Scenario 4: The user runs the job but it fails due to an issue at iteration 100 (e.g., due a hardware issue, a scheduling constraint causing the job to be evicted, or a small bug in the model code). The user fixes the issues and runs the job again. In this scenario, the fix is not expected to significantly change the performance characteristics of the job. Since the user is using training chekcpoints, the second run will resume training from iteration 90 when the last checkpoint was saved. Once the second run completes, we have a fully trained model. In this scenario, the two runs are indeed logically part of the same task (same training session) and are expected to have the same performance characteristics as we didn't change the code, hardware, or configs in any way that we expect to impact the performance. So the two runs should have the same perf_tag and session_tag values.

Scenario 5: The user runs the job but it fails at iteration 100 due to an issue in model code. To fix the issue, the user makes a change to the model code that, in addition to fixing the bug, significantly speeds up training (e.g, an unnecessary loop is removed). The user runs the job again and due to checkpointing, the second run starts from iteration 90 when the last checkpoint was saved. In this scenario, the two runs are indeed logically part of the same task (training the model from scratch to completion) but they are not expected to have the same performance characteristics due to the above-mentioned change in code.
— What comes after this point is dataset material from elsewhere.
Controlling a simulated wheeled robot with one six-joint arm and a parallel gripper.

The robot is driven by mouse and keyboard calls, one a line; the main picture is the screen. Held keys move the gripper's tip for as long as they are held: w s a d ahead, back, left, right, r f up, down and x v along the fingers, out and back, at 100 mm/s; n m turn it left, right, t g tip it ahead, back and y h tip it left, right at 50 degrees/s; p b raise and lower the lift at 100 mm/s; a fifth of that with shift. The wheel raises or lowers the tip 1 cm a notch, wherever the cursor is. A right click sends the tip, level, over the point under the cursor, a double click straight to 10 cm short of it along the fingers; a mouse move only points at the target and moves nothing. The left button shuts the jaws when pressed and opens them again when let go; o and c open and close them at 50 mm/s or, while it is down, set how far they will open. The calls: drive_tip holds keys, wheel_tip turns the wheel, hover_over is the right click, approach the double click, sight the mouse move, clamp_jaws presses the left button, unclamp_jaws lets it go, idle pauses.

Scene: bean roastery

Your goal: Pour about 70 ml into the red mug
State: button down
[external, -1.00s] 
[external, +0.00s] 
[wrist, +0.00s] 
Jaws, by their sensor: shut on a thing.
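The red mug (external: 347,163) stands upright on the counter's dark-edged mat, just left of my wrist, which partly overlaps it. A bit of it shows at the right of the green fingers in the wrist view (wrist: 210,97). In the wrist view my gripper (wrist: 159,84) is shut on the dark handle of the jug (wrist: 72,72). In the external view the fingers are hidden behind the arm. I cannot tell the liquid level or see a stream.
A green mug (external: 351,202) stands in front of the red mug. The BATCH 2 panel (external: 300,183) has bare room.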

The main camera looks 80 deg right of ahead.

In this case, the two runs should have the same session_tag but different vaues for perf_tag.

In summary, when configuring one logger for a particular application,

• Change the value of perf_tag, whenever a change is made that is expected to change the performance charactristics of the application (changes in code, config/resources, or execution environment).

• Use a unique value for session_tag for each single logical execution of your application (if a single logical execution is spread across multiple physical jobs due to interruptions in execution, all those jobs must have the same session_tag).